そういうことが背景になって小学校に進んで、授業で先生の言っていることを理解したり、友達とのやりとりをしながら勉強を進めることができる。
「学習するということに対する価値観」は、大人が本を読んだり、テレビでも教養番組やニュースなどを興味深く見ている姿を見るということが子供にとって大事だ。
大人が本を読んでいると「本というものは大事なものらしい、価値があるものらしい」と思って、子供も本を読みたくなる。
大人がそういう価値観を見せるということが幼児期にはとても大事だ。

それはつまり、「学習しようという意欲」を引き出すことで、それが就学前にうまく引き出されないまま育った子供は小学校にいくスタート時点でかなり違いが出てくる。
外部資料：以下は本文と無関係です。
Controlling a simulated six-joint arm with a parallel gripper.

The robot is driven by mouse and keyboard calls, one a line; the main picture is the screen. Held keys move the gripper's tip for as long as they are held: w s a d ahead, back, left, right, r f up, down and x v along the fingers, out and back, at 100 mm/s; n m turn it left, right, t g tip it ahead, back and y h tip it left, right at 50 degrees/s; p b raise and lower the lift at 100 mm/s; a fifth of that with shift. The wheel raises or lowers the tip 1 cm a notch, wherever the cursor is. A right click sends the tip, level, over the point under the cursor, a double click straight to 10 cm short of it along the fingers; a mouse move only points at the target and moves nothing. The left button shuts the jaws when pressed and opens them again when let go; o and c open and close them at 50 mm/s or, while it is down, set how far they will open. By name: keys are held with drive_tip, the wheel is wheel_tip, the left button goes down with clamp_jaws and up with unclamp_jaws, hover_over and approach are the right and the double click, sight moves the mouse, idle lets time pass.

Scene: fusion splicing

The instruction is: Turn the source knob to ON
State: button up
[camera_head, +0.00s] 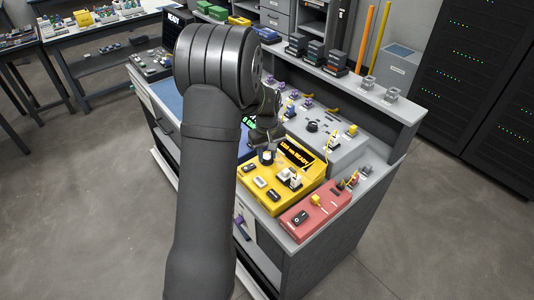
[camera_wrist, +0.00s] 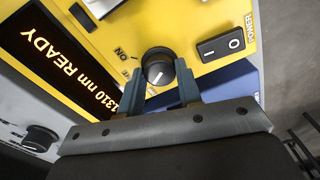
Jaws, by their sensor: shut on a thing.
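The source knob (camera_wrist: 158,68) is a round black knob with a white pointer line, on the yellow source unit (camera_wrist: 215,22). An ON label (camera_wrist: 123,54) is printed beside it; a second label near the left finger is partly hidden. My gripper (camera_wrist: 159,83) is shut on the knob, with one finger on each side of it. In the head view, the yellow unit (camera_head: 262,202) stands on the bench. My gripper (camera_head: 267,146) reaches down to its back left part, and my arm hides much of that area.
The unit's display (camera_wrist: 62,62) reads 1310 nm READY. A black POWER rocker switch (camera_wrist: 221,43) is close to the right finger. A red unit (camera_head: 316,216) stands to the right on the bench, and a grey panel (camera_head: 335,142) with knobs lies behind.

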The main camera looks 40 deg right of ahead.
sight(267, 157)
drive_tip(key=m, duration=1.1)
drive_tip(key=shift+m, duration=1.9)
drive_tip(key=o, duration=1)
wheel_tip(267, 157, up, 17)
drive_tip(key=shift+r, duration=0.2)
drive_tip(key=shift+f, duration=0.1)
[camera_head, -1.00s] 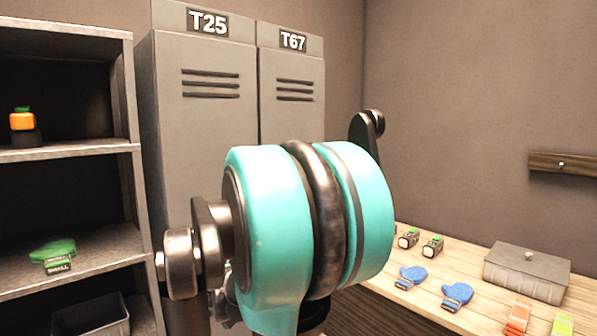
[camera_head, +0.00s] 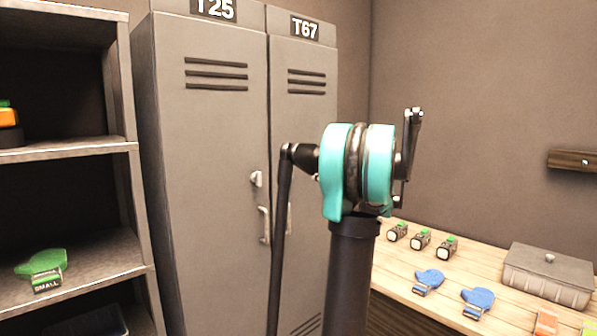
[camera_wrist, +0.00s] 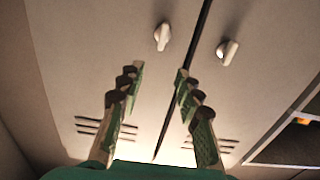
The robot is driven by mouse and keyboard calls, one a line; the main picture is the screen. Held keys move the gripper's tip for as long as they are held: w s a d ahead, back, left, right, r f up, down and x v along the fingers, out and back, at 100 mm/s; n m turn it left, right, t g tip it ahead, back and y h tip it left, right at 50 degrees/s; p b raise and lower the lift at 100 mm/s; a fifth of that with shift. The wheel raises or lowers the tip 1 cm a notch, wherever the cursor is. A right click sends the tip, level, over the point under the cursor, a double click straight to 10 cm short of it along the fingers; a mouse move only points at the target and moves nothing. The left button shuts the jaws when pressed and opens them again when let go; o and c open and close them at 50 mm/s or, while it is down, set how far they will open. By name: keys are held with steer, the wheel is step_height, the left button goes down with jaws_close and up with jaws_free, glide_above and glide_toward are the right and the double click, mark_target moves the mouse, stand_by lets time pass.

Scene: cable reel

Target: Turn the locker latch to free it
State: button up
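Two lockers, T25 (camera_head: 205,130) and T67 (camera_head: 304,115), stand side by side with doors shut. A small light latch (camera_head: 256,179) is on the T25 door above its handle (camera_head: 265,225). The wrist view looks upside down and shows two latches, one on each side of the door gap: the T67 latch (camera_wrist: 162,37) and the tilted T25 latch (camera_wrist: 228,52). My gripper (camera_wrist: 160,73) is open and empty, its fingers apart from both latches. The T67 latch shows just beyond the space between the fingertips. My arm hides the gripper and that latch in the head view.
A shelf unit (camera_head: 125,160) with a green item (camera_head: 42,262) stands left of the lockers. On the right, a wooden table (camera_head: 410,280) holds a grey lidded box (camera_head: 548,275), blue items (camera_head: 478,298) and small devices (camera_head: 420,240). Space before the T25 door looks clear.

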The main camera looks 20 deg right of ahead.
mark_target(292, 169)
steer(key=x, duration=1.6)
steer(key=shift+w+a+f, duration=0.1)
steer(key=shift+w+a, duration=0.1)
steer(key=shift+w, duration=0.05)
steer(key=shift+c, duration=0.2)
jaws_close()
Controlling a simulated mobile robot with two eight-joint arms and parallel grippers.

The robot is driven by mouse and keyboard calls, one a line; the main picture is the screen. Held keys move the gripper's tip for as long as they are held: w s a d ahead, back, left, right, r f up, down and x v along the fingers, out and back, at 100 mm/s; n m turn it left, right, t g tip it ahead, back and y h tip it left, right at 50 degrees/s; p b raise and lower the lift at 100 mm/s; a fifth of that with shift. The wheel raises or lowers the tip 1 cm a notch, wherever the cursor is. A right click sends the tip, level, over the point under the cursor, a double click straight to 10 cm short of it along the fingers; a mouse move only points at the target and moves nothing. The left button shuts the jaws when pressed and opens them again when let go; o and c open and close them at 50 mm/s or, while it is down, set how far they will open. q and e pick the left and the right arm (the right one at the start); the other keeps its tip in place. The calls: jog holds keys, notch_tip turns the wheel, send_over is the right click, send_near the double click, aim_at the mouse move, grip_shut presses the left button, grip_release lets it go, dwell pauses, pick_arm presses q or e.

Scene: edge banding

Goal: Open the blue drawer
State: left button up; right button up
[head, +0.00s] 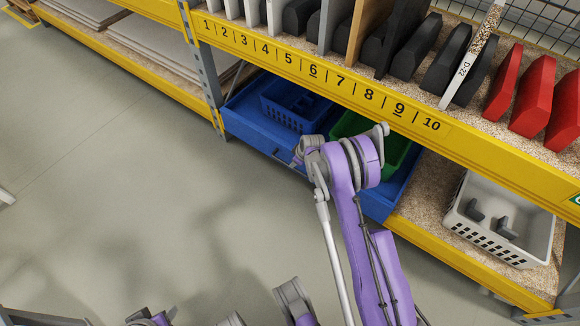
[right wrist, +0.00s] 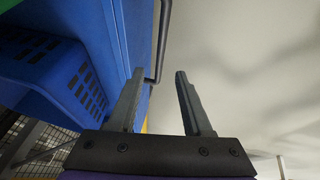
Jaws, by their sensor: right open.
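The blue drawer (head: 246,129) sits under the numbered yellow shelf beam, with a blue basket (head: 288,109) and a green bin (head: 396,154) in it. How far it stands out is hard to judge. My right arm covers part of its front. In the right wrist view, the drawer's blue side (right wrist: 105,25) is at the left. Its dark bar handle (right wrist: 163,42) shows in the gap between the fingertips of my right gripper (right wrist: 158,72), which is open. I see no grip on the handle; contact cannot be told. My left gripper is not clearly in view.
The yellow beam (head: 330,80) runs above the drawer, with upright boards on the shelf over it. A white basket (head: 503,222) stands on the lower shelf at the right. The grey floor (head: 140,170) in front of the drawer is clear.

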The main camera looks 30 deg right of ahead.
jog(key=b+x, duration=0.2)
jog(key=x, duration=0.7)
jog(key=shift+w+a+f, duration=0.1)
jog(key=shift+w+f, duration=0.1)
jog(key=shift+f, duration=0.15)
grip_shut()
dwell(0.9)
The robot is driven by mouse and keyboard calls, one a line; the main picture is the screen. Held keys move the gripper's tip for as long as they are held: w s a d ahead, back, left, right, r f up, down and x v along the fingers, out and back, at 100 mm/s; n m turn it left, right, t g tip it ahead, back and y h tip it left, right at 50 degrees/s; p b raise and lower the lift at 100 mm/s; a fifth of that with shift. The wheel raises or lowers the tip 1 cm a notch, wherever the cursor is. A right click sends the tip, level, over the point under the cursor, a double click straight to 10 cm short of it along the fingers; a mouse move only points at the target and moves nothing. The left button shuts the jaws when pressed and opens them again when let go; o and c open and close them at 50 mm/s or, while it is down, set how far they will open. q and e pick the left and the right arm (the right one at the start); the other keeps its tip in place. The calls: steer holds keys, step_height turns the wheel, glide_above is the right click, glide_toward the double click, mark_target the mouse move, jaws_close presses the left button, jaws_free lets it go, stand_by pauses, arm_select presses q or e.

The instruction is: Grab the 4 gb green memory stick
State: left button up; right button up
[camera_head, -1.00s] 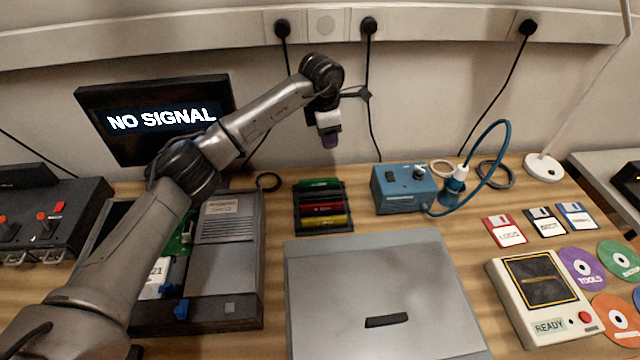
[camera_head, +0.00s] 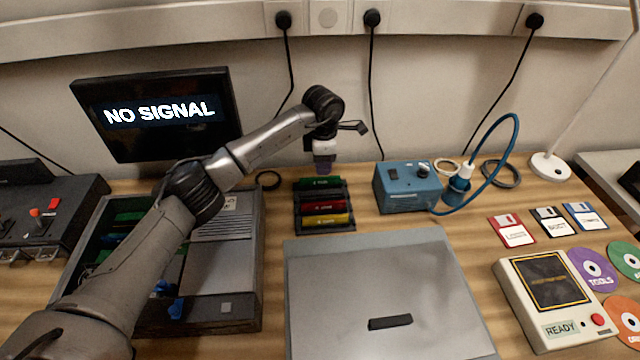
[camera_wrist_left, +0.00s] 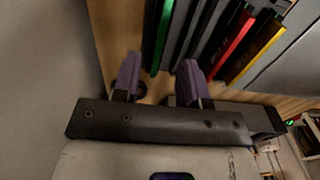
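The green memory stick (camera_head: 318,183) stands in the back slot of a dark rack (camera_head: 325,231) at the middle of the bench; its label is too small to read. It also shows in the left wrist view (camera_wrist_left: 161,36). My left gripper (camera_head: 323,170) is just above and behind the green stick in the head view. In the left wrist view my left gripper (camera_wrist_left: 162,78) has its two purple fingers apart, with nothing between the tips and the green stick just ahead of the gap. My right gripper is not in view.
A red stick (camera_head: 324,206) and a yellow stick (camera_head: 325,219) stand in the same rack, in front of the green one. A blue box (camera_head: 406,187) with a cable is to the right. A grey laptop-like case (camera_head: 375,285) lies in front. An open computer case (camera_head: 225,275) is left.

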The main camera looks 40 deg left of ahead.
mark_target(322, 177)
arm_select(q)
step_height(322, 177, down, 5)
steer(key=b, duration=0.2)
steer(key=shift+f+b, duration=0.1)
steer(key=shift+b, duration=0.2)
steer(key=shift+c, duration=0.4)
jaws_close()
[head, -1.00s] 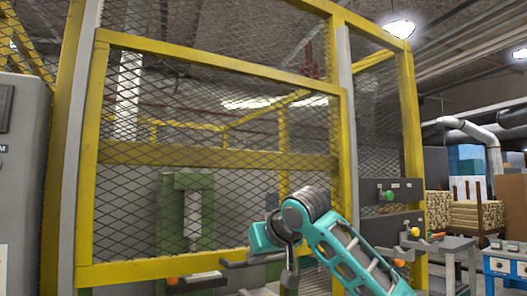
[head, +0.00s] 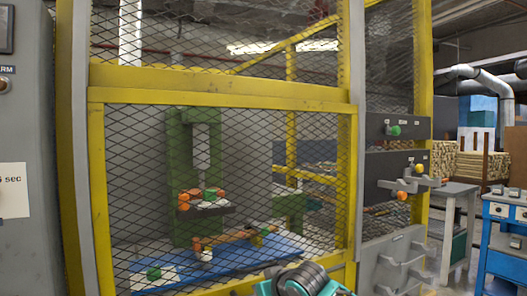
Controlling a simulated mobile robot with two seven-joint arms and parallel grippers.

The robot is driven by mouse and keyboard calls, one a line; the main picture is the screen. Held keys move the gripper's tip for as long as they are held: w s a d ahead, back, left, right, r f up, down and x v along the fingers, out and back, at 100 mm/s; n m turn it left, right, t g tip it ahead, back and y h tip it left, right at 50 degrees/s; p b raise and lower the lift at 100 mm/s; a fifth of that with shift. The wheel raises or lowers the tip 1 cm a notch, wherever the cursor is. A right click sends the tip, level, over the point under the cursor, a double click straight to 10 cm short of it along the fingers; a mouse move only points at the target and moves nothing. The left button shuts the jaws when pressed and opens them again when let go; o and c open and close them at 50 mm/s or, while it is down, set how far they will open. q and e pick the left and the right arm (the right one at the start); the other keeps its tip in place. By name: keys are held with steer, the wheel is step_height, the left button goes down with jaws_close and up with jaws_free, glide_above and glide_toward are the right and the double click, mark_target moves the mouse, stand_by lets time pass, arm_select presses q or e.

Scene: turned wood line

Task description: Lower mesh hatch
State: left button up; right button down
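The mesh hatch (head: 215,98) is a yellow frame with black wire mesh. Its top bar lies just below the fixed yellow crossbar (head: 215,80), and its mesh covers the opening in front of the machine. Its lower edge is near the bottom of the view, partly behind my arm. My teal and grey right arm shows only as a rounded joint at the bottom middle, in front of the hatch's lower part. My right gripper is below the picture, so its hold on the hatch cannot be seen. My left gripper is not in view.
Behind the mesh stand a green machine (head: 178,150) and a blue bed (head: 230,258) with orange and green knobs. A dark panel (head: 380,165) with coloured knobs and grey brackets is right of the hatch. A grey cabinet (head: 25,120) stands left. A blue workbench (head: 503,240) is far right.

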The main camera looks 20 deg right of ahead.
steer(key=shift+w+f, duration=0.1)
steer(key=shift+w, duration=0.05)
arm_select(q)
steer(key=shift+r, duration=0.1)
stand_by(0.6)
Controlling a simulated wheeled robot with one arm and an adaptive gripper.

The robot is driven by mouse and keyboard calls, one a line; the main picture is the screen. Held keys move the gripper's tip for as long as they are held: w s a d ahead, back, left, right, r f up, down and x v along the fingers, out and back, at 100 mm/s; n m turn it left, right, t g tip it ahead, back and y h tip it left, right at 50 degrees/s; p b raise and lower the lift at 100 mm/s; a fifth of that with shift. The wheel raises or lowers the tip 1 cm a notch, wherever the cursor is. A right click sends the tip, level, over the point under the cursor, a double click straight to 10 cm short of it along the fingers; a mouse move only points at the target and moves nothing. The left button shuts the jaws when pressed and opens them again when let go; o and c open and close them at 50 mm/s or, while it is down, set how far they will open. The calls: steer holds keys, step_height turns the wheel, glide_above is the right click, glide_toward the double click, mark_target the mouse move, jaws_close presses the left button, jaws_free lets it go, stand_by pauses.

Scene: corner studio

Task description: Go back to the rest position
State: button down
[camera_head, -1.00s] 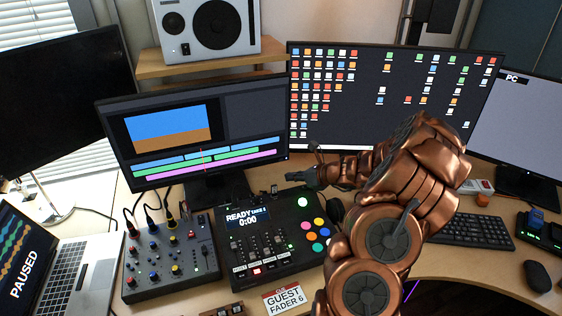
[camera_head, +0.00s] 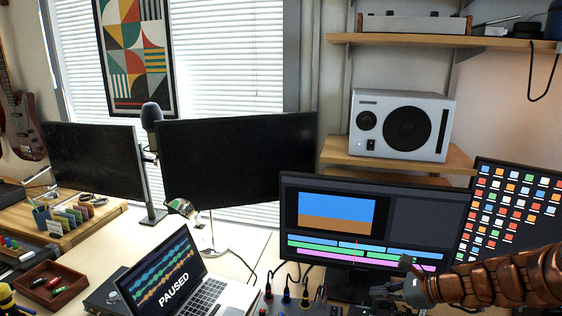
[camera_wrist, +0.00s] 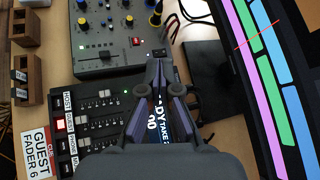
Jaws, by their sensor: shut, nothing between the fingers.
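My gripper (camera_head: 392,285) is at the lower right of the head view, in front of the editing monitor (camera_head: 438,212). My copper arm comes in from the right edge. In the wrist view my gripper (camera_wrist: 161,70) has its fingertips together with nothing between them. It hangs above the black fader console (camera_wrist: 98,121), whose small display is partly hidden by the fingers. The fingertips point toward the grey mixer (camera_wrist: 108,62). I cannot tell the exact height above the console.
The open laptop (camera_head: 160,275) reads PAUSED. A speaker (camera_head: 402,125) sits on a wooden shelf. The guest fader card (camera_wrist: 38,152) lies beside the console. Cables (camera_head: 290,272) rise from the mixer.

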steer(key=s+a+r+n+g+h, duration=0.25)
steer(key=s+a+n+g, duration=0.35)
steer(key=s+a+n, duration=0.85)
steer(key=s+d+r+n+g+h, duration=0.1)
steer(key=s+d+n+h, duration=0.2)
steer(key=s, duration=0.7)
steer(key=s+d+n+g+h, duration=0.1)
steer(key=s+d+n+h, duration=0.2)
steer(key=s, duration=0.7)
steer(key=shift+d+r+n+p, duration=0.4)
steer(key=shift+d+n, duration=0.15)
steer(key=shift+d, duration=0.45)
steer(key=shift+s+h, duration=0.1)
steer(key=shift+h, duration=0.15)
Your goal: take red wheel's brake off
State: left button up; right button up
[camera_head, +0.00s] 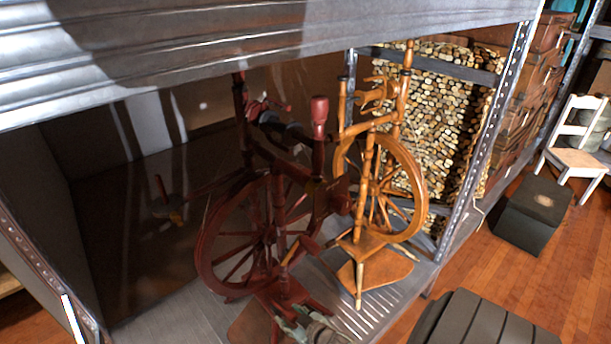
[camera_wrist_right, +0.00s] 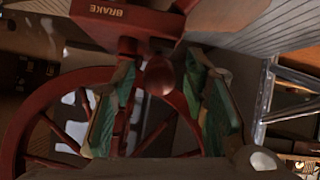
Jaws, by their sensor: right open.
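The red spinning wheel (camera_head: 206,252) stands on the metal shelf, with its dark red rim and spokes facing me. In the right wrist view its rim (camera_wrist_right: 22,125) curves behind the fingers. A red block marked BRAKE (camera_wrist_right: 125,22) is at the top of that view, with a round red knob (camera_wrist_right: 160,76) below it. My right gripper (camera_wrist_right: 161,85) is open, its green-padded fingers on either side of the knob. I cannot tell whether they touch it. My left gripper is not in view.
An orange wooden spinning wheel (camera_head: 420,180) stands close on the right. A metal upright (camera_head: 478,150) and the overhanging shelf edge (camera_head: 280,40) frame the space. Stacked logs (camera_head: 455,100) lie behind. A dark slatted chest (camera_head: 475,322) stands at the lower right.

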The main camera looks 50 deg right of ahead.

親が十分な教育投資をするといったことよりも、親の文化的環境、勉強するということに対する親の価値観、そして、コミュニケーションの交わし方、これがかなり効いていると言われている。

とても興味深いお話です。
ことに私が注目しているのは、就学前の幼児期に「学習することに対する価値観」を身に付けていることが大事だというところです。
つまり、「学習することに対する価値観」は幼児期を過ぎて年齢が上がってしまってからでは、なかなか付きにくいということなのでしょう。
最近はテニスがあるのでとか、旅行やお食事に行くので勉強をお休みします振替授業をお願いしますというご家庭が増えました。
もちろんいろいろと都合があるでしょうが、子供の価値観の形成ということを考えて、できるだけ勉強優先ということ考えていただきたいと思っています。
もちろん過ぎたるはなお及ばざるが如しで、いつもお受験ばかり優先していてもいけないし、親の私がこの程度だからと諦めてしまうのもいけない、難しいけれども親自身が自分でバランスを考えていくことが子供の成長にとって非常に大事であると思いました。